The industrial output data dimmed the allure of safe-haven investments such as U.S. Treasuries, as did separate reports showing improved national consumer sentiment and a slower rate of contraction in New York state manufacturing this month.
"Economic releases weighed on prices a bit," said John Canavan, analyst at Stone & McCarthy Research Associates in Princeton, New Jersey, adding however that Treasuries "still had a pretty strong week overall."
Benchmark 10-year Treasury notes traded 11/32 lower in price for a yield of 3.14 percent, up from 3.10 percent late on Thursday. Friday’s losses ended a recovery from last week’s sell-off that lifted yields to a 5-1/2-month high of 3.38 percent. Benchmark yields overall gained about 15 basis points on the week.
Bond market sentiment had been improving since the end of last week’s quarterly refunding sales, which swamped the market with $71 billion in coupon securities, after a record $101 billion in auctions the week before.

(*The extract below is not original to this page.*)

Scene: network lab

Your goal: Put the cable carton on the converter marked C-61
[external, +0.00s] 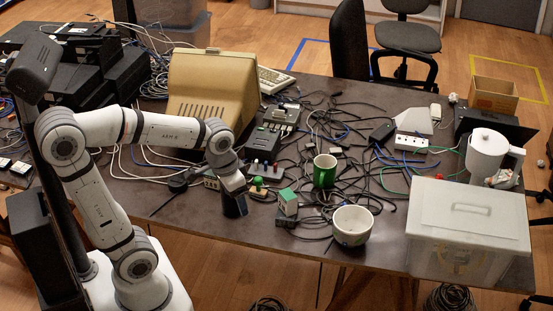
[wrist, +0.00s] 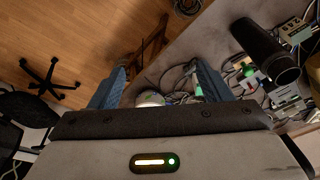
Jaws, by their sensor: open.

Bonds have another week to consolidate before being hit by the next wave of supply to fund the U.S. administration’s fiscal deficit. There are no new Treasury auctions of coupon securities scheduled until the May 26 sale of 2-year notes.
The 30-year long bond <US30YT=RR> traded 14/32 lower in price with yields rising to 4.09 percent from 4.06 percent late on Thursday. Despite the day’s losses, the long bond posted its best weekly performance so far this year.
The New York Federal Reserve Bank’s "Empire State" general business conditions index, a gauge of manufacturing in the state, rose to minus 4.55 in May — its highest reading since August 2008 — from minus 14.65 in April. [ID:nN15177430]
It was hardly a stellar reading, but in current market conditions, investors have decided "less bad" means "good."
It was a similar story with the industrial output, which fell 0.5 percent in April, a more modest pace than in recent months and less than the 0.6 percent economists had expected.
Even though the fall in March was revised up to a 1.7 percent drop from the previously reported 1.5 percent dip, the 0.5 percent decline in April was not as bad by comparison.
"It looks like a bottom in the manufacturing sector is at hand and that could be extrapolated into an eventual swing into positive territory as the inventory sell-off eases," said Pierre Ellis, senior economist at Decision Economics in New York. "The Fed will be cautiously optimistic about this report."
Separately, the Reuters/University of Michigan Surveys of Consumers said consumer sentiment rose in early May to its strongest since the September failure of Lehman Brothers, with rising expectations the economy may be in the last stages of the recession. The survey reading exceeded economists’ forecasts.
Two-year notes <US2YT=RR> traded unchanged in price for a yield of 0.86 percent. The two-year note also posted its best weekly performance so far this year, although yields held well within a range that has dominated since the Federal Reserve cut recommended overnight lending rates between banks to zero to 0.25 percent in December.
"The Fed has been on hold for such a long time and until there is any indications they are going to move, the front end is going to remain range bound," Canavan said.
Five-year notes <US5YT=RR> lost 6/32, lifting yields to 2.00 percent from 1.97 percent late on Thursday.